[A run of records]

----

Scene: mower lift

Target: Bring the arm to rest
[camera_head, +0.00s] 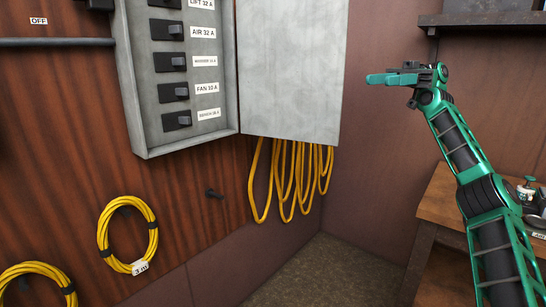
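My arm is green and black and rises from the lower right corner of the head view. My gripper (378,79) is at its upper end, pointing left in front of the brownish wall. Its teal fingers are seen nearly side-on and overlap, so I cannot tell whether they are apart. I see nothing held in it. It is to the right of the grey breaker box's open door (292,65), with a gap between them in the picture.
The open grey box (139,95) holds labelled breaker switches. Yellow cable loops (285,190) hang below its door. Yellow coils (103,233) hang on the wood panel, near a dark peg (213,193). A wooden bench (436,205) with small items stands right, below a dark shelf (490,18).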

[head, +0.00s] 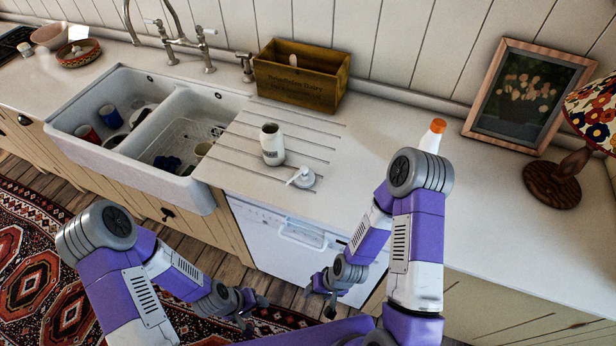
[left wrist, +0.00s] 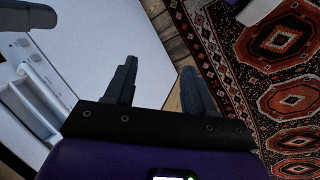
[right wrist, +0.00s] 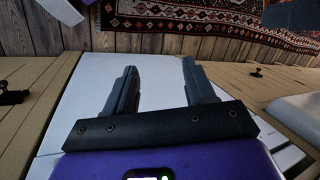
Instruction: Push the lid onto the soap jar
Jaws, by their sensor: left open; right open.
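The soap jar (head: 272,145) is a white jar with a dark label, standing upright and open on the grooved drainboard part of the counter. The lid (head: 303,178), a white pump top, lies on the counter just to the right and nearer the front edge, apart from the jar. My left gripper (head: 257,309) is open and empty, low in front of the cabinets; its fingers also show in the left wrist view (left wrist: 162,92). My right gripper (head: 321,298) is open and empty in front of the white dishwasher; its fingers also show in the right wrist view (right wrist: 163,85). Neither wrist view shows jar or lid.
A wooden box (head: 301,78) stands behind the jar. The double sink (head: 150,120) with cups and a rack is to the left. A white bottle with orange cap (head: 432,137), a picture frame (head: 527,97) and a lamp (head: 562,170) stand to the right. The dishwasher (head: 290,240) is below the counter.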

----

**What is required:**
From start to finish, output the listing exactly, but omit its pictures.

**Exercise solution:**
Scene: mower lift

Target: Bring the arm to rest
[camera_head, +0.00s] 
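My arm is green and black and rises from the lower right corner of the head view. My gripper (378,79) is at its upper end, pointing left in front of the brownish wall. Its teal fingers are seen nearly side-on and overlap, so I cannot tell whether they are apart. I see nothing held in it. It is to the right of the grey breaker box's open door (292,65), with a gap between them in the picture.
The open grey box (139,95) holds labelled breaker switches. Yellow cable loops (285,190) hang below its door. Yellow coils (103,233) hang on the wood panel, near a dark peg (213,193). A wooden bench (436,205) with small items stands right, below a dark shelf (490,18).

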[head, +0.00s] 
[left wrist, +0.00s] 
[right wrist, +0.00s] 
Instruction: Push the lid onto the soap jar
Jaws, by their sensor: left open; right open.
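The soap jar (head: 272,145) is a white jar with a dark label, standing upright and open on the grooved drainboard part of the counter. The lid (head: 303,178), a white pump top, lies on the counter just to the right and nearer the front edge, apart from the jar. My left gripper (head: 257,309) is open and empty, low in front of the cabinets; its fingers also show in the left wrist view (left wrist: 162,92). My right gripper (head: 321,298) is open and empty in front of the white dishwasher; its fingers also show in the right wrist view (right wrist: 163,85). Neither wrist view shows jar or lid.
A wooden box (head: 301,78) stands behind the jar. The double sink (head: 150,120) with cups and a rack is to the left. A white bottle with orange cap (head: 432,137), a picture frame (head: 527,97) and a lamp (head: 562,170) stand to the right. The dishwasher (head: 290,240) is below the counter.

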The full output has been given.